DATASET SECTION -
==*==

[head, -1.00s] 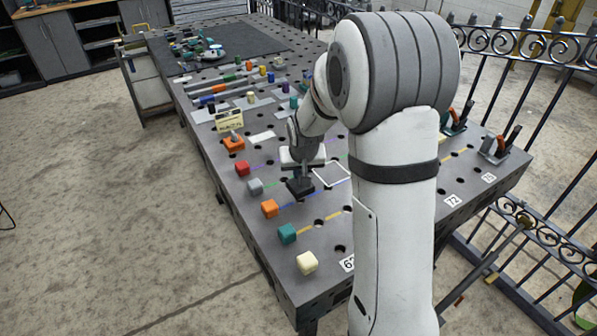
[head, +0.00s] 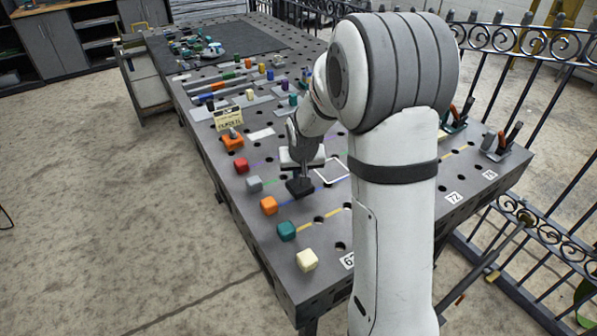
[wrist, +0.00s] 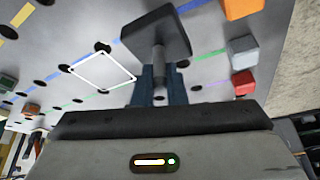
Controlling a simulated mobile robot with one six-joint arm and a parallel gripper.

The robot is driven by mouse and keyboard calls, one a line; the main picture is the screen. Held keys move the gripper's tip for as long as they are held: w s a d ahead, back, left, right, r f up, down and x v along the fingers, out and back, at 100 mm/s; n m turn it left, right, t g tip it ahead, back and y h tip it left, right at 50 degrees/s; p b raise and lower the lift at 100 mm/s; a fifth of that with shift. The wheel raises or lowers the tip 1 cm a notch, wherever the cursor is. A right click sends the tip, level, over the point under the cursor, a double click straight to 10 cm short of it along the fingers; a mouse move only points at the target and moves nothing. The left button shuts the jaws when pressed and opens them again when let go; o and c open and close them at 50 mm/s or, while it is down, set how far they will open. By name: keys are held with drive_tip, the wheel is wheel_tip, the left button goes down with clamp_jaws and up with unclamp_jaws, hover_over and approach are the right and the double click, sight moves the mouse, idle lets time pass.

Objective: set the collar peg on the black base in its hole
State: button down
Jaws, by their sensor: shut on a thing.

==*==

THE REQUEST - Reproduce the material word for word, minus the images.

TASK ANSWER -
[head, -1.00s] 
[head, +0.00s] 
[wrist, +0.00s] 
Controlling a simulated mobile robot with one six-joint arm and a parallel gripper.

The robot is driven by mouse and keyboard calls, one a line; the main picture is the screen. Held keys move the gripper's tip for as long as they are held: w s a d ahead, back, left, right, r f up, down and x v along the fingers, out and back, at 100 mm/s; n m turn it left, right, t g tip it ahead, back and y h tip it left, right at 50 degrees/s; p b raise and lower the lift at 100 mm/s; a fifth of that with shift. The wheel raises or lowers the tip 1 cm a notch, wherever the cursor is. A right click sends the tip, level, over the point under the cursor, a double click straight to 10 cm short of it along the fingers; a mouse move only points at the target and moves nothing. The left button shuts the jaws when pressed and opens them again when let go; o and c open and close them at 50 mm/s or, while it is down, set how far they will open. By name: keys are held with drive_tip, the wheel is wheel_tip, the left button goes down with clamp_jaws and up with unclamp_jaws, hover_over and approach are the right and the double click, sight moves the mouse, idle lets time pass.

Objective: set the collar peg on the black base in its hole
State: button down
Jaws, by their sensor: shut on a thing.

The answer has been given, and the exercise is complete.